Task: Repeat, exactly, the run of lines that opens with the line containing "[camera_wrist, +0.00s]" and closes with the line containing "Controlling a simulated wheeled", and leave all other lines out.
* begin *
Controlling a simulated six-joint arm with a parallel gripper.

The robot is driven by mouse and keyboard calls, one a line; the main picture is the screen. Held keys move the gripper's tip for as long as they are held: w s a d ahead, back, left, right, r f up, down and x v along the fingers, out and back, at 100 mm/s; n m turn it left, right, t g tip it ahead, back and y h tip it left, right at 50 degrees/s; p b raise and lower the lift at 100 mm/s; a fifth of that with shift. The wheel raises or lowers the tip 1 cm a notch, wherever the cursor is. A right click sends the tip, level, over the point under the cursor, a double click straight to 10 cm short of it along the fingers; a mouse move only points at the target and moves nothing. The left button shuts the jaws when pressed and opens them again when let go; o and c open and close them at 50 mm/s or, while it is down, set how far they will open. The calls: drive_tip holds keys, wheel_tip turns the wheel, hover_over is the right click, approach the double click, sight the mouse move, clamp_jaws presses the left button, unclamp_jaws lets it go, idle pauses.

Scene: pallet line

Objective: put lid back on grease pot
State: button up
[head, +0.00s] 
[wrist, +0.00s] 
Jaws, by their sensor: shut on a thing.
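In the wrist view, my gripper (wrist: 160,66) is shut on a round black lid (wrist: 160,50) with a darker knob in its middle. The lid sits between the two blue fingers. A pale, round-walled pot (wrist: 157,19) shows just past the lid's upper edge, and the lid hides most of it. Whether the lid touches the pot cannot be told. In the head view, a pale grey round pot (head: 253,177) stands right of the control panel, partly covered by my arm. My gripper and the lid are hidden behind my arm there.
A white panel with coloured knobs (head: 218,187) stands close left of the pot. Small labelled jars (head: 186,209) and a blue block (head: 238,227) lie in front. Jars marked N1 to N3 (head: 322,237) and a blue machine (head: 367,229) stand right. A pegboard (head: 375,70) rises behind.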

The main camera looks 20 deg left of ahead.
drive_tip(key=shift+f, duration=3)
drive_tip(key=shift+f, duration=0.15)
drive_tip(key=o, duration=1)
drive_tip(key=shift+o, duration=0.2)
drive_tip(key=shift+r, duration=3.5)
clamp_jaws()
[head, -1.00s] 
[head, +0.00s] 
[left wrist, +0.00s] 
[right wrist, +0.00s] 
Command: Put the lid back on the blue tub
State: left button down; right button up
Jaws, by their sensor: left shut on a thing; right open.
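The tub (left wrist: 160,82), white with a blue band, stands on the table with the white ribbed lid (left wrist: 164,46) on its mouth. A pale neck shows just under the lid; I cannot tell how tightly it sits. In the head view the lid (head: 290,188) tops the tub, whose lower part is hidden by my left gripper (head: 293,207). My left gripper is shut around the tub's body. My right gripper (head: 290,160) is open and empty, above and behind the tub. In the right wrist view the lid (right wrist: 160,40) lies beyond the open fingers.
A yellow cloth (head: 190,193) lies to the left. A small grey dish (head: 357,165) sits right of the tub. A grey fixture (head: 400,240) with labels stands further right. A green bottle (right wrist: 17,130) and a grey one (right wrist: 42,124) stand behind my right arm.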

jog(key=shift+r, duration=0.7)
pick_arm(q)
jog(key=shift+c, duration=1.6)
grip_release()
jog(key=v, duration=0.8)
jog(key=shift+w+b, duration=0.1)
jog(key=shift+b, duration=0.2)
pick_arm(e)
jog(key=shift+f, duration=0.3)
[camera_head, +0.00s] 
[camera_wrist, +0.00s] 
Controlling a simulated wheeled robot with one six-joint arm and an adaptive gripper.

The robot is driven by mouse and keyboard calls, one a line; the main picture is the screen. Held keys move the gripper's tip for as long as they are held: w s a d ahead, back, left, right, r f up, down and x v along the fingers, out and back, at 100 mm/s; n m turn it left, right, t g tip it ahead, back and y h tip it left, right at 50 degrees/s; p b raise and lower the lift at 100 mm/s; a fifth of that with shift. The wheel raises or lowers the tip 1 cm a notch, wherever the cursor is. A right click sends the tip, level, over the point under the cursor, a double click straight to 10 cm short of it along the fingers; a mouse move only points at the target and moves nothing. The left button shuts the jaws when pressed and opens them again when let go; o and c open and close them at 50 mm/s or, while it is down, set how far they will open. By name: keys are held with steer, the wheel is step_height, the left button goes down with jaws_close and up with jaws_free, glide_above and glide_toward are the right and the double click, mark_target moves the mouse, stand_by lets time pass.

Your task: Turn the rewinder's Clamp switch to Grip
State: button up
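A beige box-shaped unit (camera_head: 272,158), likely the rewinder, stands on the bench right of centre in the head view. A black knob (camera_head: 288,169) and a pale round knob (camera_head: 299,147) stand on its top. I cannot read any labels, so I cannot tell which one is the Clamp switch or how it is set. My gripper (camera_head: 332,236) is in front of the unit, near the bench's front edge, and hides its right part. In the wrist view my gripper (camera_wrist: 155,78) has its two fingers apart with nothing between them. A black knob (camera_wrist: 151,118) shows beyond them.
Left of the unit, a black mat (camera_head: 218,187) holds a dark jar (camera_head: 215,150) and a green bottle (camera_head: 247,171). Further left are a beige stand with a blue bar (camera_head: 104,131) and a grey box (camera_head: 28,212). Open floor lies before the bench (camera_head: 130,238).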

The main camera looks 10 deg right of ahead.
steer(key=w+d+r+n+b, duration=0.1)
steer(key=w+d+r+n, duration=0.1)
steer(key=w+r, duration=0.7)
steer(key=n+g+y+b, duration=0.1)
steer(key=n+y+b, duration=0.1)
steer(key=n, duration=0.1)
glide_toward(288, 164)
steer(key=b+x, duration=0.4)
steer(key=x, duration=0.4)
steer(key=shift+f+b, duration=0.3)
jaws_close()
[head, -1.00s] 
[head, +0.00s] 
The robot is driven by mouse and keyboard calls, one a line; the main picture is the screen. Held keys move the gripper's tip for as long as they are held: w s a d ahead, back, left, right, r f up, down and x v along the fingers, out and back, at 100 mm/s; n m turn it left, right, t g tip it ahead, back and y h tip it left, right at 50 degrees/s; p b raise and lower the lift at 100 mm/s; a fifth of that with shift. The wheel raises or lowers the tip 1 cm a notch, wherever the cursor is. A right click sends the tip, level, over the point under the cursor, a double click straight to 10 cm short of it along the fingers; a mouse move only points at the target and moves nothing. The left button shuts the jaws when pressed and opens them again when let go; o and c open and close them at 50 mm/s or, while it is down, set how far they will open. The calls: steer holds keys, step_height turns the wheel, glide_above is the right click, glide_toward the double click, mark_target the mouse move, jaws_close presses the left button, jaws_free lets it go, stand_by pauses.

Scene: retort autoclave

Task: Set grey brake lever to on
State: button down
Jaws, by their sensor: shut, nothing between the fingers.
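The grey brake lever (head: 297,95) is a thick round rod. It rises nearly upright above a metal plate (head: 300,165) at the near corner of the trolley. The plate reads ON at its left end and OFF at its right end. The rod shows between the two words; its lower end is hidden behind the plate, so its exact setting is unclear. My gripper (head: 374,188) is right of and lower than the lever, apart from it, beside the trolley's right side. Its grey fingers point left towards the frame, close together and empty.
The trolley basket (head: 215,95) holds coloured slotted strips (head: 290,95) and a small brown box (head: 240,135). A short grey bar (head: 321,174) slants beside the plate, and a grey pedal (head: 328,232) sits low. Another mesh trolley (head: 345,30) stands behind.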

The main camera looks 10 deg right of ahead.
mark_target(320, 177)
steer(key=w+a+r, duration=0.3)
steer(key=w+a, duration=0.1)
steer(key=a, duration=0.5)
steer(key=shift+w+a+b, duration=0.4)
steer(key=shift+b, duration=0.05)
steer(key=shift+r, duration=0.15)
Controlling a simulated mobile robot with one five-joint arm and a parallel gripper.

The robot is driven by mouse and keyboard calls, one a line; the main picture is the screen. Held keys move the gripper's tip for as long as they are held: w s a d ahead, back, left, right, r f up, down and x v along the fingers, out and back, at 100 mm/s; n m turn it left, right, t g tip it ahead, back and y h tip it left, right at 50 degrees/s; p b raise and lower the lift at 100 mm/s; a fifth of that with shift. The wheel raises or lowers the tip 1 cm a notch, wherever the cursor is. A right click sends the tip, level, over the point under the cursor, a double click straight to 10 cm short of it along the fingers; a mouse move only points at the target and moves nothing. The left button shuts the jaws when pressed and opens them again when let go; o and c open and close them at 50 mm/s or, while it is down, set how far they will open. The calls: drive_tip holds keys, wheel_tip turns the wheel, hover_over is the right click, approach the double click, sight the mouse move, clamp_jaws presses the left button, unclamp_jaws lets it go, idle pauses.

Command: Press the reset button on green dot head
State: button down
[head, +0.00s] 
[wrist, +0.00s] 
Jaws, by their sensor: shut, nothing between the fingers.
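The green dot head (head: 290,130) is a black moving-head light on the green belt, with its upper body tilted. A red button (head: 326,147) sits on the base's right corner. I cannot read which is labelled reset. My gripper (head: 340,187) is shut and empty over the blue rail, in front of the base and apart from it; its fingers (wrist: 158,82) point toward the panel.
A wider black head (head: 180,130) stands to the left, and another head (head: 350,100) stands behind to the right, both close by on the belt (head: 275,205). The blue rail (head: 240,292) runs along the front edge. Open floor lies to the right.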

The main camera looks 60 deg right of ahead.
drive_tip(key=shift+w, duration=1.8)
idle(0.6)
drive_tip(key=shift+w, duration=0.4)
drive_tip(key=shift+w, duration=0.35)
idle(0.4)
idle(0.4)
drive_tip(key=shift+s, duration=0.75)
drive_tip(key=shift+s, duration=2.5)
* end *
Output:
[camera_wrist, +0.00s] 
Controlling a simulated wheeled robot with one six-joint arm and an adaptive gripper.

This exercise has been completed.